What is required >>
Retype, please, the listing from its opening line through the line that contains "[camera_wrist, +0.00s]", both included, without the pictures.
— start of Raw records —
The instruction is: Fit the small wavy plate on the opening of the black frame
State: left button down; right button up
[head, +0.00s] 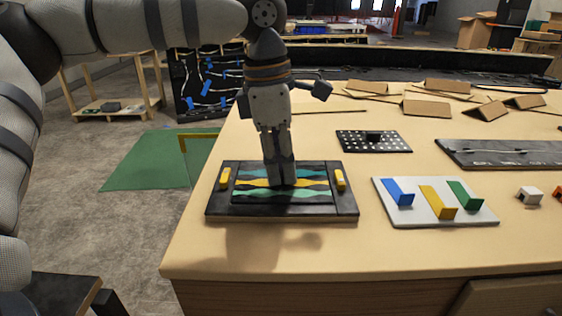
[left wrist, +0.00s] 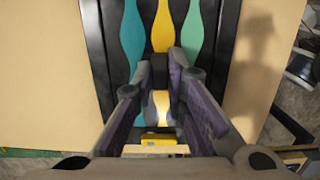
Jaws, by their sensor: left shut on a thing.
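The black frame (head: 218,208) lies flat near the front left of the table, with a yellow clip (head: 225,178) at its left side and another yellow clip (head: 340,180) at its right. The small wavy plate (head: 250,195), dark with blue-green, yellow and green wavy bands, lies over the middle of the frame. It looks level and roughly lined up with the frame; I cannot tell whether it is fully seated. My left gripper (head: 281,183) points down, shut on the wavy plate near its middle. My right gripper is not in view.
A perforated black plate (head: 350,145) lies behind and right. A white board (head: 430,214) with blue, yellow and green pieces is right of the frame. A long dark panel (head: 490,160) and cardboard pieces (head: 428,108) lie farther off. The table front is clear.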

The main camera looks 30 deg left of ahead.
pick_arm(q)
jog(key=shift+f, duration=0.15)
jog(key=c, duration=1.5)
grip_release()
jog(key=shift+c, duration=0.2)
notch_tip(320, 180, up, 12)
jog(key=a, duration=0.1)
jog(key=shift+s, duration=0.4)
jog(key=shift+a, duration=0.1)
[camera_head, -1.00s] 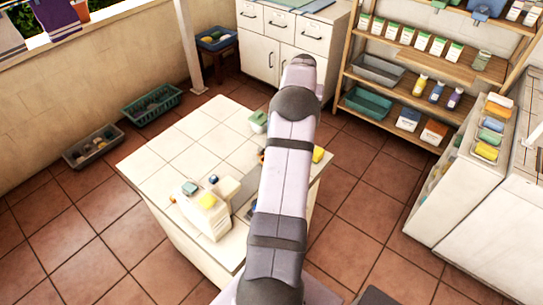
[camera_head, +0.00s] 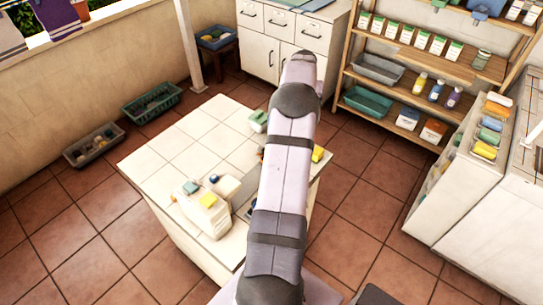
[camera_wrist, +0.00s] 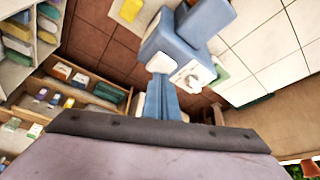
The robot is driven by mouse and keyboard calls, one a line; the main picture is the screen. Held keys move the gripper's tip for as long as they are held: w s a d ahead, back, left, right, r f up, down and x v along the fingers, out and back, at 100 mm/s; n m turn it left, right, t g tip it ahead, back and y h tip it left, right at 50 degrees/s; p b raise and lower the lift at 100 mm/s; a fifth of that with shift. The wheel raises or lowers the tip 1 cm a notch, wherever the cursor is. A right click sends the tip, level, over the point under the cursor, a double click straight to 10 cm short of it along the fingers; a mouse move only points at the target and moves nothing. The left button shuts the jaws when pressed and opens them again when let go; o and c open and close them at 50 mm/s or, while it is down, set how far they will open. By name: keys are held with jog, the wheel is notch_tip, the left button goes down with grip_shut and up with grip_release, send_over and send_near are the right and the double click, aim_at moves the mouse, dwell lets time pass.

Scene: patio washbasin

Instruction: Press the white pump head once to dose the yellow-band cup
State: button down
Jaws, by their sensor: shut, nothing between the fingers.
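In the wrist view my gripper (camera_wrist: 161,80) shows as two blue fingers close together, shut and empty. Their tips are near a small white piece (camera_wrist: 160,62) on a blue block-like body; this may be the white pump head, but I cannot tell whether they touch. A white part with a round dial-like mark (camera_wrist: 190,74) is just right of the fingers. In the head view my arm hides the gripper and the middle of the tiled counter (camera_head: 185,140). I cannot make out the yellow-band cup for sure; a yellow object (camera_head: 317,154) shows at the arm's right side.
A white container with coloured tops (camera_head: 207,212) stands at the counter's near edge. A green-and-white item (camera_head: 258,121) is at its far edge. A wooden shelf (camera_head: 420,65) and a white cabinet (camera_head: 470,180) stand to the right. Crates (camera_head: 152,103) lie on the floor at left.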

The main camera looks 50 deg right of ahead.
— end of Raw records —
Task answer >>
The instruction is: Fit the small wavy plate on the opening of the black frame
State: left button down; right button up
[head, +0.00s] 
[left wrist, +0.00s] 
Jaws, by their sensor: left shut on a thing.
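The black frame (head: 218,208) lies flat near the front left of the table, with a yellow clip (head: 225,178) at its left side and another yellow clip (head: 340,180) at its right. The small wavy plate (head: 250,195), dark with blue-green, yellow and green wavy bands, lies over the middle of the frame. It looks level and roughly lined up with the frame; I cannot tell whether it is fully seated. My left gripper (head: 281,183) points down, shut on the wavy plate near its middle. My right gripper is not in view.
A perforated black plate (head: 350,145) lies behind and right. A white board (head: 430,214) with blue, yellow and green pieces is right of the frame. A long dark panel (head: 490,160) and cardboard pieces (head: 428,108) lie farther off. The table front is clear.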

The main camera looks 30 deg left of ahead.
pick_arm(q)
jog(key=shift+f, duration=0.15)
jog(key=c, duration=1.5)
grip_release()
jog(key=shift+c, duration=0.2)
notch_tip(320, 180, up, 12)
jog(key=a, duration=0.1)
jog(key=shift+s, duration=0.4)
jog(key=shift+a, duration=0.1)
[camera_head, -1.00s] 
[camera_head, +0.00s] 
[camera_wrist, +0.00s] 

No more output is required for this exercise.